• [The request]:
Write out again, exactly as they appear, the lines from the line with "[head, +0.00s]" through the line with "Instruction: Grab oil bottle". Do not include any pictures.

[Manipulation episode records]
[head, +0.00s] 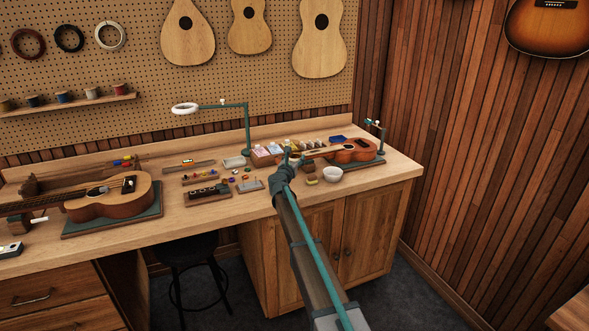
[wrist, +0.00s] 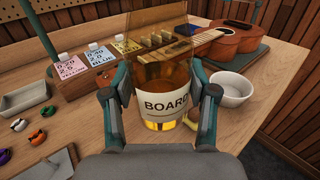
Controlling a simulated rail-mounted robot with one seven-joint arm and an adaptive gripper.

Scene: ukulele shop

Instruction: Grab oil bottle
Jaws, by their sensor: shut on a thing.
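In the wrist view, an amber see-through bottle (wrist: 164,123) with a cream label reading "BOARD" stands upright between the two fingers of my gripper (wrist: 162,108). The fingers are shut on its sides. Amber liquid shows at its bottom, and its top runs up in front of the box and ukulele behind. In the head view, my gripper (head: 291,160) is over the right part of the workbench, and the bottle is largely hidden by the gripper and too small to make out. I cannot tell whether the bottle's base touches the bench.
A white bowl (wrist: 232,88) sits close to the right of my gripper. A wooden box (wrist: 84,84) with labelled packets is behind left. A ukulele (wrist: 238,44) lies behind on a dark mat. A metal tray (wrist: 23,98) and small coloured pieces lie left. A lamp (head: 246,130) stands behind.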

--

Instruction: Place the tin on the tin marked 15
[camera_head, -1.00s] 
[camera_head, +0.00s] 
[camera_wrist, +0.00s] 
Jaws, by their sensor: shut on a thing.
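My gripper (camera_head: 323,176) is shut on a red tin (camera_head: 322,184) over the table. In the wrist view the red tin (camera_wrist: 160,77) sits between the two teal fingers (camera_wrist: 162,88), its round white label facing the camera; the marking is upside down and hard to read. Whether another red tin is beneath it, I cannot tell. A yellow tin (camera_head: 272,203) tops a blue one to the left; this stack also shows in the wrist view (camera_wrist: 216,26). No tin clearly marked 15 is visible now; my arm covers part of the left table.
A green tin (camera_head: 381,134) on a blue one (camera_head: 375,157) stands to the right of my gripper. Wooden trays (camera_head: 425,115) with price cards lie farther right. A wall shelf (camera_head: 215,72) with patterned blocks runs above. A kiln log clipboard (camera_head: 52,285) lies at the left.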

• [Complete response]:
[head, +0.00s] 
[wrist, +0.00s] 
Controlling a simulated rail-mounted robot with one seven-joint arm and an adaptive gripper.

Scene: ukulele shop

Instruction: Grab oil bottle

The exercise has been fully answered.